= EXERCISE PROMPT =
From the entries that follow, pick out all lines holding "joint".

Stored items
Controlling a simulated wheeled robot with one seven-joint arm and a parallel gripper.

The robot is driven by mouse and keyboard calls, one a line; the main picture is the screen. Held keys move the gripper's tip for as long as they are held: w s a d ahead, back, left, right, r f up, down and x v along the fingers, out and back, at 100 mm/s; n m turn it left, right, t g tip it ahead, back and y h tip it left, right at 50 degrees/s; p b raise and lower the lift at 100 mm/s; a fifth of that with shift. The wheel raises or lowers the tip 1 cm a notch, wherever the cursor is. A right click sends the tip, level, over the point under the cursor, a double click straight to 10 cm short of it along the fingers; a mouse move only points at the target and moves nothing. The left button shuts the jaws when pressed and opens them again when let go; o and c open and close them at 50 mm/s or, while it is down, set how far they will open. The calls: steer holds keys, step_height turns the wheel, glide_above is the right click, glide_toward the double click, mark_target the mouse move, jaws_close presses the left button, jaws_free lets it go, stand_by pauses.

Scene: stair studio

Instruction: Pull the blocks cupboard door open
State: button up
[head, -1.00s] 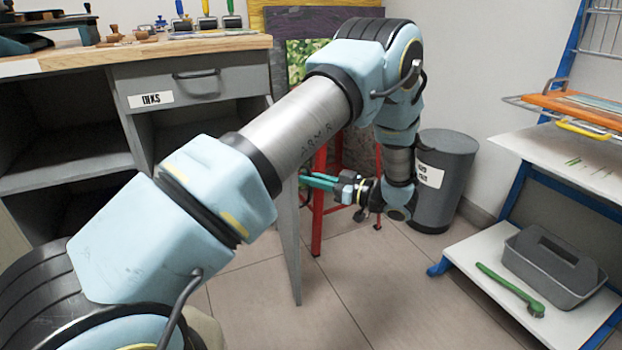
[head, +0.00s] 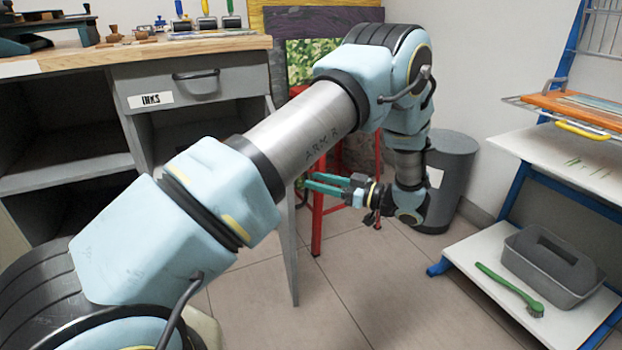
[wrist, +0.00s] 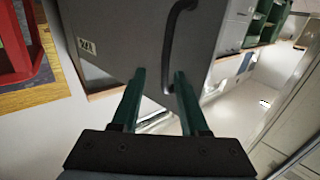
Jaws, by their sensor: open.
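The grey cupboard door (head: 291,250) stands swung out from the workbench, seen almost edge-on in the head view. Much of it is hidden behind my arm. In the wrist view the door face (wrist: 125,35) fills the upper middle, with a dark bar handle (wrist: 168,45) and a white label (wrist: 86,46) too small to read. My gripper (head: 308,183) is just right of the door, its teal fingers pointing towards it. In the wrist view the fingers (wrist: 159,76) are spread apart with nothing between them, and the handle lies beyond their tips.
The bench has a drawer (head: 185,83) labelled INKS and open shelves. A red stool (head: 318,225) stands behind the gripper, and a grey bin (head: 455,175) is to its right. A rack at far right holds a grey caddy (head: 553,265) and a green brush (head: 510,288). The middle floor is clear.

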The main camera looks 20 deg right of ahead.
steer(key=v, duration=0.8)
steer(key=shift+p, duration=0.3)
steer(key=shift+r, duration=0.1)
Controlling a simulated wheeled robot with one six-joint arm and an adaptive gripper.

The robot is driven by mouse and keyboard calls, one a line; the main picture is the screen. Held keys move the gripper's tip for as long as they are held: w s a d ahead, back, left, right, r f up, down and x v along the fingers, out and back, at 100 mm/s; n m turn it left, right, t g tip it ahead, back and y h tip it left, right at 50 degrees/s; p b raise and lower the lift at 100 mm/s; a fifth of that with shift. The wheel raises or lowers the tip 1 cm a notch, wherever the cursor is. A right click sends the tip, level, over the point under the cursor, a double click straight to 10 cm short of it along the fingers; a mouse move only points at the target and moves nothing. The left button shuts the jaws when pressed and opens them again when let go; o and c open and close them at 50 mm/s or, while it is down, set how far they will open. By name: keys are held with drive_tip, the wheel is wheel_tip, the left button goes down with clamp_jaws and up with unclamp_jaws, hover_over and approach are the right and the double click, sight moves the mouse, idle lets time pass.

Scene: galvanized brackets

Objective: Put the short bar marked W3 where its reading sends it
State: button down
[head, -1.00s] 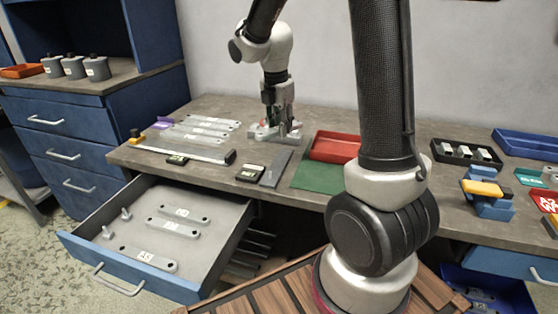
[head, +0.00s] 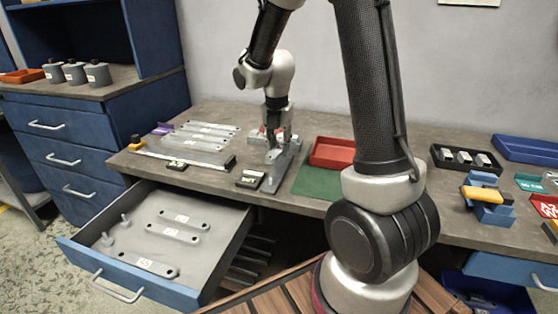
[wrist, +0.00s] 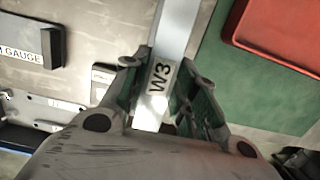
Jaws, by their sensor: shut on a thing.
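The short bar marked W3 (wrist: 158,82) is a plain grey metal strip with a pale label, seen close up in the wrist view. My gripper (wrist: 162,98) is shut on it, one finger on each side of the label. In the head view, my gripper (head: 277,136) points down over the bench, and the bar (head: 284,163) slants below it, left of the green mat. I cannot tell whether the bar is clear of the bench top. Its far end runs out of the wrist view.
A red tray (head: 332,152) stands by the green mat (head: 318,183). Several grey bars (head: 205,133) lie at the bench's left. A black gauge block (head: 250,179) sits near the front edge. The open drawer (head: 137,262) holds labelled bars and pegs. A black slotted holder (head: 466,158) stands right.

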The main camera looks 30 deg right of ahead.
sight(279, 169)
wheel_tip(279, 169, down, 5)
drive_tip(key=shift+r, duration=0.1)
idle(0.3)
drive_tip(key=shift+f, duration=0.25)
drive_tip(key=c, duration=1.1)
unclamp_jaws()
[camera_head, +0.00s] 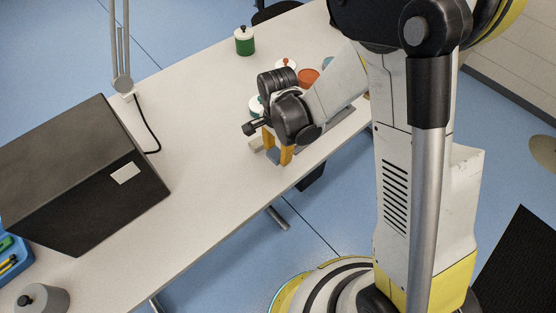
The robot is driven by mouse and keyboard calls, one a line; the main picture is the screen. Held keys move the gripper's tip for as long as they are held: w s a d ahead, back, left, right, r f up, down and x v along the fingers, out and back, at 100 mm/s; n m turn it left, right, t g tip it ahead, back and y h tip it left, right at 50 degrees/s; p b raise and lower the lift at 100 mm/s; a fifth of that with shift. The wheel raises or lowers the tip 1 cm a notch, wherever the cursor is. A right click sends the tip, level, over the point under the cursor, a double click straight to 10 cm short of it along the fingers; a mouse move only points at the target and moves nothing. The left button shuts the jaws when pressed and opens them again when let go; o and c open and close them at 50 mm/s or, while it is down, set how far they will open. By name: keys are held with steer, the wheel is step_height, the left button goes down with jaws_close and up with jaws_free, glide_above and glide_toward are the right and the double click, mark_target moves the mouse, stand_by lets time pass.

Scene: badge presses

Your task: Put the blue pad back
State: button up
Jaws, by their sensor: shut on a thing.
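My gripper (278,152) is low over the white table, near its right edge, with its orange fingers pointing down. It is shut on a small thing that is mostly hidden; its colour and shape cannot be made out. A small pale block (256,144) shows just left of the fingers; I cannot tell whether it touches them. A blue-teal round thing (327,62) shows partly behind my arm at the far right of the table. I cannot tell whether either is the blue pad.
The white table (205,150) has free room left of my gripper. A green pot (244,45), a red round piece (308,77) and a white-and-red pot (285,65) stand farther back. A large dark box (80,175), a lamp stand (122,82) and a grey cylinder (45,301) stand left.

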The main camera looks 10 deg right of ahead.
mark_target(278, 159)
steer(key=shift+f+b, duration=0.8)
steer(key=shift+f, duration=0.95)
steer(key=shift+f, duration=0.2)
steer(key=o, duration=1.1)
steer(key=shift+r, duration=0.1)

= FULL RESPONSE =
Controlling a simulated wheeled robot with one seven-joint arm and a parallel gripper.
Controlling a simulated wheeled robot with one six-joint arm and an adaptive gripper.

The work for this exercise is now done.